#### TASK OBJECTIVE:
Pick out all lines with the word "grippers" from the records that follow.

Collected data entries

───

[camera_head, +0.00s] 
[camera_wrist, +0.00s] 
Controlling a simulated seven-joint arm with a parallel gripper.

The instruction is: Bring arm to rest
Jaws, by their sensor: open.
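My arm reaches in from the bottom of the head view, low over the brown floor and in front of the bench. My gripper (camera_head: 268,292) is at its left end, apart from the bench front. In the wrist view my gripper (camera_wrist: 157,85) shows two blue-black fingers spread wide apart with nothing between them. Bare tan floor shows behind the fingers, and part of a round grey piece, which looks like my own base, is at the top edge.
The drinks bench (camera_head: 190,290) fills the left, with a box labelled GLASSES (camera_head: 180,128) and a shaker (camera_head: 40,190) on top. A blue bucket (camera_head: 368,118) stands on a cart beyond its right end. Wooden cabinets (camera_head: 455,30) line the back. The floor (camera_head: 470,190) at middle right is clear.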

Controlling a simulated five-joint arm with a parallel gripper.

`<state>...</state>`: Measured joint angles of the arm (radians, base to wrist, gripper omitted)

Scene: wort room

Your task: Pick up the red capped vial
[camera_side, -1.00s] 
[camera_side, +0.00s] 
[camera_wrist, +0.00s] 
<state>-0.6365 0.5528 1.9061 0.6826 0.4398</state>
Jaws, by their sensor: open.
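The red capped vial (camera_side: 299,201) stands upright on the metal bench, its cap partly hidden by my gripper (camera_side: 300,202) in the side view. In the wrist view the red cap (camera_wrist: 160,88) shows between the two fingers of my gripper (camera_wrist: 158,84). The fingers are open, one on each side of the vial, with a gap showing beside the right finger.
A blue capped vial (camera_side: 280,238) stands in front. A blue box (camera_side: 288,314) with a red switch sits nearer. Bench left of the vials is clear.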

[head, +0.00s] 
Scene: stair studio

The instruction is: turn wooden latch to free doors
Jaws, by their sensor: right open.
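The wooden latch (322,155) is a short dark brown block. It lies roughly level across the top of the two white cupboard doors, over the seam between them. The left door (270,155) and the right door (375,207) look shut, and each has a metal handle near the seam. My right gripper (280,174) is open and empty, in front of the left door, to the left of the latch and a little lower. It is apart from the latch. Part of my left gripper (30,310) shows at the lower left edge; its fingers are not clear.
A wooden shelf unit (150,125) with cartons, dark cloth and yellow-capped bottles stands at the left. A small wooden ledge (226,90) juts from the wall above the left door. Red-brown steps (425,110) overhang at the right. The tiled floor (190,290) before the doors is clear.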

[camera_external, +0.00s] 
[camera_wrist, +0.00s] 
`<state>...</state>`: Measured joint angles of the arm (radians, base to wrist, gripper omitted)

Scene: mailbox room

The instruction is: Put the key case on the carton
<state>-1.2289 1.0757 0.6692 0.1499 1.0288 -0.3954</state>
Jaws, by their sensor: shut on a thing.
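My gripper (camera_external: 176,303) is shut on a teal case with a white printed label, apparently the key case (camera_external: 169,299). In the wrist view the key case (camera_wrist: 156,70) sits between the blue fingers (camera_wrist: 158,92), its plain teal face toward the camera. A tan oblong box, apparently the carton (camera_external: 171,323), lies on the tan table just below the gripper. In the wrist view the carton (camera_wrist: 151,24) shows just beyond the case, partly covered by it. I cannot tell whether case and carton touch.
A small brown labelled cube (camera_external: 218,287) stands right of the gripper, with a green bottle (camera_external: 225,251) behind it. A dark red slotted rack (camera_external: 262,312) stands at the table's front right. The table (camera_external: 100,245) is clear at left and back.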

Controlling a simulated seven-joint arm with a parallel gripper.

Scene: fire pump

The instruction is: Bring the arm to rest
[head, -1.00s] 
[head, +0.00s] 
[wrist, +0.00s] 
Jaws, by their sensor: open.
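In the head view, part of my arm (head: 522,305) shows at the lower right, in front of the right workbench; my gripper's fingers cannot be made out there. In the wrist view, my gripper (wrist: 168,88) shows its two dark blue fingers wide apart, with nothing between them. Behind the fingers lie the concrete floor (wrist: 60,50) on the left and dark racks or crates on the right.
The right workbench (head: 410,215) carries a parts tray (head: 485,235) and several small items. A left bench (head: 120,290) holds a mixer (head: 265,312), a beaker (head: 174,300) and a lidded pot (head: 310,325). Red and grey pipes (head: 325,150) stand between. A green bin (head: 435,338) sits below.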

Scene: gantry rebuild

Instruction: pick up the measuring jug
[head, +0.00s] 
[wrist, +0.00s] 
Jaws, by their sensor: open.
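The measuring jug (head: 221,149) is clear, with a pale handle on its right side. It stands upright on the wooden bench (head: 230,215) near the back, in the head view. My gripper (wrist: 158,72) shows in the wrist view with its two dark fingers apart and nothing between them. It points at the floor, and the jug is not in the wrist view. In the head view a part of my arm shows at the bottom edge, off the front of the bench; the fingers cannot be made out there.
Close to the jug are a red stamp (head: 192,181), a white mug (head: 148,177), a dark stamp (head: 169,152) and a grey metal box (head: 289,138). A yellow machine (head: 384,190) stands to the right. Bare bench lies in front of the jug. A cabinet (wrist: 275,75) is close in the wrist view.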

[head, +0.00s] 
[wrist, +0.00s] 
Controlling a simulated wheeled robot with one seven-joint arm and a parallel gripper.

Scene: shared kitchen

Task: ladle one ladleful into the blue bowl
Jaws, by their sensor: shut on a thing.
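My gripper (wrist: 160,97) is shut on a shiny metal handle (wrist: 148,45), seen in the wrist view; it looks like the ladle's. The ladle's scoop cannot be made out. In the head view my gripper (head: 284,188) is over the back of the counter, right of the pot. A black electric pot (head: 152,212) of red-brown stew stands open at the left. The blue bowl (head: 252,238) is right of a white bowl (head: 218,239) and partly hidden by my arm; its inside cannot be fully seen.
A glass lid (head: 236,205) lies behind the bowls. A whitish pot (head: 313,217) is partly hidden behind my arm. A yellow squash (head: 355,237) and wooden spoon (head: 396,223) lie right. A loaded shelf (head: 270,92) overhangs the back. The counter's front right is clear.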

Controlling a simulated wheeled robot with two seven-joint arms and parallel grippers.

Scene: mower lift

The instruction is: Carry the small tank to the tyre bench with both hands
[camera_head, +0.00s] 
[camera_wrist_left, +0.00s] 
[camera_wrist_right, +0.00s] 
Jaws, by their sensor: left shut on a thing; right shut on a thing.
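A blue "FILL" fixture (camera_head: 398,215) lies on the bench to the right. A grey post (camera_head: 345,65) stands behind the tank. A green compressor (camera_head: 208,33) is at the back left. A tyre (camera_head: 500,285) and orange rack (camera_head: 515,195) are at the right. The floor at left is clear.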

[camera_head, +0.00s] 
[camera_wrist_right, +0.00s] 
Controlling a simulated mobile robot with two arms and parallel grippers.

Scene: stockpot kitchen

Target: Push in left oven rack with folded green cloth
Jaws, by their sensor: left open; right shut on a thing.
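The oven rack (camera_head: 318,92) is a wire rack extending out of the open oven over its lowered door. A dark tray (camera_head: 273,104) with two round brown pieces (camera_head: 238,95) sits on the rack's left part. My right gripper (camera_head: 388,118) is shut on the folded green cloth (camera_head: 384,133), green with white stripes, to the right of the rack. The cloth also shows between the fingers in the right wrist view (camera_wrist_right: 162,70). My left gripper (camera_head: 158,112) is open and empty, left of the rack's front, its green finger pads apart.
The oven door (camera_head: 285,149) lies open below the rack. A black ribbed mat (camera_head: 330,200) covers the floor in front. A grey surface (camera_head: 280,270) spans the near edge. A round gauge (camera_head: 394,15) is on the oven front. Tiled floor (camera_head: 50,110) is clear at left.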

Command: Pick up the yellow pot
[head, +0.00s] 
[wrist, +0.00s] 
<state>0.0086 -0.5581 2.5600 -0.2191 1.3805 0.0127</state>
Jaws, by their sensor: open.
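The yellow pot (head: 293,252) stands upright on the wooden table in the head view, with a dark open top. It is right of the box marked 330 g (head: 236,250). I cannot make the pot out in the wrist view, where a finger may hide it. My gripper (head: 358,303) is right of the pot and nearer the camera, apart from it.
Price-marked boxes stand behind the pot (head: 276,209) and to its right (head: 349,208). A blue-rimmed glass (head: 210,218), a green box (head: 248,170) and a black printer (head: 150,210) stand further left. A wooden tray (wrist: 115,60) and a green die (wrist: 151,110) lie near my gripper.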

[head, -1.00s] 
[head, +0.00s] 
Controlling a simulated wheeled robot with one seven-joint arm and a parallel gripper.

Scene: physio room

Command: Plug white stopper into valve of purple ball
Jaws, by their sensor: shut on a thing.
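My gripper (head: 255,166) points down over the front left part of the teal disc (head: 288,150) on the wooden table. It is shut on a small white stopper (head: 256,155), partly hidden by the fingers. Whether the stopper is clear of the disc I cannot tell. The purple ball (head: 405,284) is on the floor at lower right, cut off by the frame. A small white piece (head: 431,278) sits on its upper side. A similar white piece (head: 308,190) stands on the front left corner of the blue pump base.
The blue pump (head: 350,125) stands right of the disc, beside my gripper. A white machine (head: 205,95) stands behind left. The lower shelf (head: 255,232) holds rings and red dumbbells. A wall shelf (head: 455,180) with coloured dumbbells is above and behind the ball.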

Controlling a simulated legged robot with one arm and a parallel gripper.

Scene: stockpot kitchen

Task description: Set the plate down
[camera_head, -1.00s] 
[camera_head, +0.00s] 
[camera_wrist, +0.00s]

───

#### RESULT FOR THIS EXERCISE:
Controlling a simulated wheeled robot with two seven-joint arms and parallel grippers.
Controlling a simulated mobile robot with two arms and parallel grippers.

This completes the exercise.